NASA finishes constructing $8.7-bllion James Webb Space Telescope after 20 years

By @vitthernandez on
James Webb Space Telescope
NASA workers look up at the James Webb Space Telescope Mirror during its media reveal at NASA’s Goddard Space Flight Center at Greenbelt, Maryland, U.S., November 2, 2016. Reuters/Kevin Lamarque

After 20 years of construction, the National Aeronautics and Space Administration (NASA) finished the $8.7 billion (A$11.3 billion) James Webb Space Telescope. The space agency just conducted the first significant pretest of the largest and more expensive space telescope in the world.

To protect the telescope’s infrared sensors from the background heat of the sun, it has five sunshields the size of five tennis courts. The sunshields are gold plated but is just as thick as human hair, Yahoo News reports.
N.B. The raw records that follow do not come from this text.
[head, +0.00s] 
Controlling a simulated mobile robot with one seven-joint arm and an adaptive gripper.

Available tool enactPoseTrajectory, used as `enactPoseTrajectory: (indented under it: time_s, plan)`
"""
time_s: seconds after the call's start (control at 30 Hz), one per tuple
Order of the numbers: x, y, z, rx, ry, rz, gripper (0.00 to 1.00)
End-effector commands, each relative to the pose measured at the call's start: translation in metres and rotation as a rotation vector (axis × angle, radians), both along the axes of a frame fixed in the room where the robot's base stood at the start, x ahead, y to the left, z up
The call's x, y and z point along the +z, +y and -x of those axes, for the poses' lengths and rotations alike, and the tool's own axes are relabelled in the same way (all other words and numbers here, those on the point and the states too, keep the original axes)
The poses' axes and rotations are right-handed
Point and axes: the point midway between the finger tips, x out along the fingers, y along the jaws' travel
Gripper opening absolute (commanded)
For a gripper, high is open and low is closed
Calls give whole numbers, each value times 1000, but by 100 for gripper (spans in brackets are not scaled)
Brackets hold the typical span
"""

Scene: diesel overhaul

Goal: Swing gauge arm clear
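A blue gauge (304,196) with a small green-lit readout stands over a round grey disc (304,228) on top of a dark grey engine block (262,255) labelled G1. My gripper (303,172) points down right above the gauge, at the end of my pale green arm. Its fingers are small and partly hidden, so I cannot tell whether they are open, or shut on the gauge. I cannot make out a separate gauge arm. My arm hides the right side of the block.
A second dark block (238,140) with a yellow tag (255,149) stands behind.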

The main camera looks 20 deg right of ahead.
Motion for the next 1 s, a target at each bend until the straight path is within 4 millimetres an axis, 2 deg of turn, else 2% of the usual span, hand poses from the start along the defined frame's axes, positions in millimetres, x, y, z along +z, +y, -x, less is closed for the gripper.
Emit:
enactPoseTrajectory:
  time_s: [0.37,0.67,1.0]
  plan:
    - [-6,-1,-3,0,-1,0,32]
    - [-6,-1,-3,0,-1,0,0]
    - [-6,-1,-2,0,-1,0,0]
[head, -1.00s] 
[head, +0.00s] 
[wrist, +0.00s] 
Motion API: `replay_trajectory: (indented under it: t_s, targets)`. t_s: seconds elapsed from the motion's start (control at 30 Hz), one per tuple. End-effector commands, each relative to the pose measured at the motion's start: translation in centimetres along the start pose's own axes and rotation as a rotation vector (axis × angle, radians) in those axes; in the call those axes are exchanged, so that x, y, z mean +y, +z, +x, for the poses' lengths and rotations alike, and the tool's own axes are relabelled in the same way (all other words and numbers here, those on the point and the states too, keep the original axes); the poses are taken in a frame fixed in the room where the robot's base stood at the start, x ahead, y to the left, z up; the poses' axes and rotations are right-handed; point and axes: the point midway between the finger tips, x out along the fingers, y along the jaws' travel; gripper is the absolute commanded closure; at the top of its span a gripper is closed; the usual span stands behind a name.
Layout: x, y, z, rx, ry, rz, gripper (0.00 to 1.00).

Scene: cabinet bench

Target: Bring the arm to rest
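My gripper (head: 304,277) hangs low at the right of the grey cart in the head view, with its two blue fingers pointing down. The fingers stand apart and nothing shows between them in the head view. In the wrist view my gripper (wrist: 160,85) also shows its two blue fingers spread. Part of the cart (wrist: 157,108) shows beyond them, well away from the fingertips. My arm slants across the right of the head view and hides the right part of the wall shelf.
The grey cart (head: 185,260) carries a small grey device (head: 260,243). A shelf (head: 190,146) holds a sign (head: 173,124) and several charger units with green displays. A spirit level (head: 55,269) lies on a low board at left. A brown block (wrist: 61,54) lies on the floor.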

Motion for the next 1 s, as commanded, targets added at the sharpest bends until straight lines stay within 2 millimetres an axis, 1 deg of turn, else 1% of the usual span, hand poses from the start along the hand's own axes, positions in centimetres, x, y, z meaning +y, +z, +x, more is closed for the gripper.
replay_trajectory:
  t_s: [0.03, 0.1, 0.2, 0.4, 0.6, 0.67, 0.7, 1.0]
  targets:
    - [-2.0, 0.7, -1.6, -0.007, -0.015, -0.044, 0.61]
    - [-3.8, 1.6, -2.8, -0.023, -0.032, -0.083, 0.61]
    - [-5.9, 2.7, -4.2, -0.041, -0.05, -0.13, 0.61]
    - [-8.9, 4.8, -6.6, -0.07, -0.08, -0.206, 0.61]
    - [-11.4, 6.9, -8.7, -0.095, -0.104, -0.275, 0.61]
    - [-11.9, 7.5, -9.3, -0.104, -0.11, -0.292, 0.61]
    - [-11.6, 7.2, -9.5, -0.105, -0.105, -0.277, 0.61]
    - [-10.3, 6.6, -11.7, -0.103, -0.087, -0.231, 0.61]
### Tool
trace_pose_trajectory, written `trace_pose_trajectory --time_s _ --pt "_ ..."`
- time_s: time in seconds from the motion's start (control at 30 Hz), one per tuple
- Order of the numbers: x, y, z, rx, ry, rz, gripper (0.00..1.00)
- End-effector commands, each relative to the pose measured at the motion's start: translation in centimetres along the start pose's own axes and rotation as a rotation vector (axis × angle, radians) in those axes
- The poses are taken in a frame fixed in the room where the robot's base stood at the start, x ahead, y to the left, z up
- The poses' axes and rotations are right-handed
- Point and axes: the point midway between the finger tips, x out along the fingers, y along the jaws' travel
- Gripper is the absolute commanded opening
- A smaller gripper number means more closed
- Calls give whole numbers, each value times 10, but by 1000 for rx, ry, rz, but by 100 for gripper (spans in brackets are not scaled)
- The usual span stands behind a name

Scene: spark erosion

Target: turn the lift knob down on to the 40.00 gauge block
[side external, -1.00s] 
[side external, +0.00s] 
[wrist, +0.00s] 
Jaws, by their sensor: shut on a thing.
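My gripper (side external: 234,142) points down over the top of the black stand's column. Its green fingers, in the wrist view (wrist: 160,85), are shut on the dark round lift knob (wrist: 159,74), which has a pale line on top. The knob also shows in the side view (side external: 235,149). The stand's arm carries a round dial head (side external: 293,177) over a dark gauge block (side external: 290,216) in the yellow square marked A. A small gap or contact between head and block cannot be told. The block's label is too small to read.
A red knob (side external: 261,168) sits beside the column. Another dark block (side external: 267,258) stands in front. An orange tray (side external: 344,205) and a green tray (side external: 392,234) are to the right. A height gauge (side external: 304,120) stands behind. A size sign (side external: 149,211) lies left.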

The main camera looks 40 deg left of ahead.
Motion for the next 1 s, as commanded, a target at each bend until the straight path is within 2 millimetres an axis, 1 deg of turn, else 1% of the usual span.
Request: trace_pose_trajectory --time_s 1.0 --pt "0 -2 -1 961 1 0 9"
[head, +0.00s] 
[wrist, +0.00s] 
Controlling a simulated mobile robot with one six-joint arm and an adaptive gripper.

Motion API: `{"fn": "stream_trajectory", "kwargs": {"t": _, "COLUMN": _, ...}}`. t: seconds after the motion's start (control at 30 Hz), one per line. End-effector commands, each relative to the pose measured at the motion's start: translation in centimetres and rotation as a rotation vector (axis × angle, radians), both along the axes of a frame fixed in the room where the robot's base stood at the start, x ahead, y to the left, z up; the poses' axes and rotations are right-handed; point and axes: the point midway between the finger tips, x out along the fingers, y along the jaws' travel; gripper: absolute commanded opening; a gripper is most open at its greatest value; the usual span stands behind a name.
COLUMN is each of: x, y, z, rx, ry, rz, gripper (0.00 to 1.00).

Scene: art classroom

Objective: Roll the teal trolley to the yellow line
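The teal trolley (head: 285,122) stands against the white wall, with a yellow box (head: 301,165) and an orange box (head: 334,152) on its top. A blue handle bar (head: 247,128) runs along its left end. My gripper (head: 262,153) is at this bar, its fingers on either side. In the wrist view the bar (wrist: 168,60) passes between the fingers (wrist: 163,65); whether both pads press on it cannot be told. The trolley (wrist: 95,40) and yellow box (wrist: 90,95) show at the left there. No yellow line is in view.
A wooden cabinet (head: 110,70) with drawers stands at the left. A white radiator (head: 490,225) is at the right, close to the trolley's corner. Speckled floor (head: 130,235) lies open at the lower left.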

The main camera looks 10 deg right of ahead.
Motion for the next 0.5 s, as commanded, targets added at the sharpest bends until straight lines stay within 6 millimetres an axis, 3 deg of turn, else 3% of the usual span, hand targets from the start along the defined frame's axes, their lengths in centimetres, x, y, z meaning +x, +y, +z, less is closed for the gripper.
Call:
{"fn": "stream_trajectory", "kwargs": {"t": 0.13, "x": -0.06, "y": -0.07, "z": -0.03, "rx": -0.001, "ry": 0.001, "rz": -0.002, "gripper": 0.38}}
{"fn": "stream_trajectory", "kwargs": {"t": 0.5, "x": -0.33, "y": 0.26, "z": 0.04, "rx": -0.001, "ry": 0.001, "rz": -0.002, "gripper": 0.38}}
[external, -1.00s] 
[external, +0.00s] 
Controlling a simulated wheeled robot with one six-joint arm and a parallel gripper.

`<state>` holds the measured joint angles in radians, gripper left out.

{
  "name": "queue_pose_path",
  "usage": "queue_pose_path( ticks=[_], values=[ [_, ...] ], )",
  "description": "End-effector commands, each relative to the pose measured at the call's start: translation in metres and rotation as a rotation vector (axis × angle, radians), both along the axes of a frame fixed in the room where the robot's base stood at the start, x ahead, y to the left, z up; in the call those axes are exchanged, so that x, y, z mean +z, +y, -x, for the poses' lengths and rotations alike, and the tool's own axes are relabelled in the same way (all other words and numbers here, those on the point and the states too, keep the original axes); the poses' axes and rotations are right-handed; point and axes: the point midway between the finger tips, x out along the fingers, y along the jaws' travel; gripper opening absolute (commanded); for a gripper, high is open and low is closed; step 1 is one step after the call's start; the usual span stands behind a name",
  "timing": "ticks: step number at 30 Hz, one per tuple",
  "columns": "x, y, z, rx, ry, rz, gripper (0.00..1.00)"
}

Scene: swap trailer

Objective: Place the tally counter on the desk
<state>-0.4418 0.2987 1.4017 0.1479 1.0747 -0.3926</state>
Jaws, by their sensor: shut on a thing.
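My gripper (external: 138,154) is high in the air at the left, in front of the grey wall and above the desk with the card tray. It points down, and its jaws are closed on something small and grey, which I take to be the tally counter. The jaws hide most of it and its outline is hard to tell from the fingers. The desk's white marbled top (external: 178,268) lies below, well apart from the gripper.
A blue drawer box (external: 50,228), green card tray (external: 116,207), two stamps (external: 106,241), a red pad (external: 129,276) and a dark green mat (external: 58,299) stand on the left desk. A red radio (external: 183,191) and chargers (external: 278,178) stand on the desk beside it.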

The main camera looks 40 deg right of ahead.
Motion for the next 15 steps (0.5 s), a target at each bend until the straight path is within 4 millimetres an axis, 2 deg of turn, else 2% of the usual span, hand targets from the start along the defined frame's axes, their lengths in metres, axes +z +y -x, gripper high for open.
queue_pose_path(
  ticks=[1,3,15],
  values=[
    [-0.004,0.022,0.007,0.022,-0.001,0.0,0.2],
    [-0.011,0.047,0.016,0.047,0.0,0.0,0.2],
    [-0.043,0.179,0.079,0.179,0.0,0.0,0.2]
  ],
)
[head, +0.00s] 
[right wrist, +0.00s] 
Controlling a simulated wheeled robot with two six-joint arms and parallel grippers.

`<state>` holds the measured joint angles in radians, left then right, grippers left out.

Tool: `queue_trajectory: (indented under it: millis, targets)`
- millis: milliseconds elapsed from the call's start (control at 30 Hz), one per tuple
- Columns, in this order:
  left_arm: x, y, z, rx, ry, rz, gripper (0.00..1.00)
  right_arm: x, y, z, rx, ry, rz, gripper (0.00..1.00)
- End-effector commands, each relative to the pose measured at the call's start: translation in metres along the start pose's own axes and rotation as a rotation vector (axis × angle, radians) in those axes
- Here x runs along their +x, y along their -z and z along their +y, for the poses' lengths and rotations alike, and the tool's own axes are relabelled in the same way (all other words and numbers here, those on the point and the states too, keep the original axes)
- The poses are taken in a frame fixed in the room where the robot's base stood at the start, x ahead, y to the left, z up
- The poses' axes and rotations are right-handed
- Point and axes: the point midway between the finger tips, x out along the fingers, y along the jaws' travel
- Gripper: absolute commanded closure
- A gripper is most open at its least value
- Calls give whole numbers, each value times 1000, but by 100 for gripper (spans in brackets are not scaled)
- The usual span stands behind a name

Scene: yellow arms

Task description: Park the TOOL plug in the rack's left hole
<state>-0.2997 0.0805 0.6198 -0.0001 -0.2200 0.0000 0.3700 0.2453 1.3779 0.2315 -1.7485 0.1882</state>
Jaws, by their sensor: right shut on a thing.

Located at the NASA’s Goddard Space Flight Center at Greenbelt, Maryland, the telescope would allow NASA scientists to see the universe as it was 13 billion years ago. The replacement of the Hubble Space Telescope has a 21-foot, gold-coated mirror array capable of collecting seven times more light than Hubble and scan the infrared spectrum to see through dust, Engadget reports.

The James Webb Space Telescope is the result of two decades of innovation and hard work, says John Mather, project scientist. Besides its ability to peer into the deepest and oldest regions of the universe, it has sufficient power to search for habitable exoplanets.

The new telescope would help satisfy man’s curiosity if the other planets have sufficient water to have an ocean. It could even detect a bumblebee on the moon.

For the James Webb Space Telescope to detect infrared light, it must be cooled to around minus 220 degrees Celsius. The five membrane layers, which insulates the telescope from the sun, helped NASA achieve that temperature.

The pretests done include rattling the telescope and blasting it with 150 decibels of noise to simulate launch conditions on the giant Ariane 5 rocket. The final test was cryogenic testing to confirm the telescope’s ability to survive space’s extreme temperature.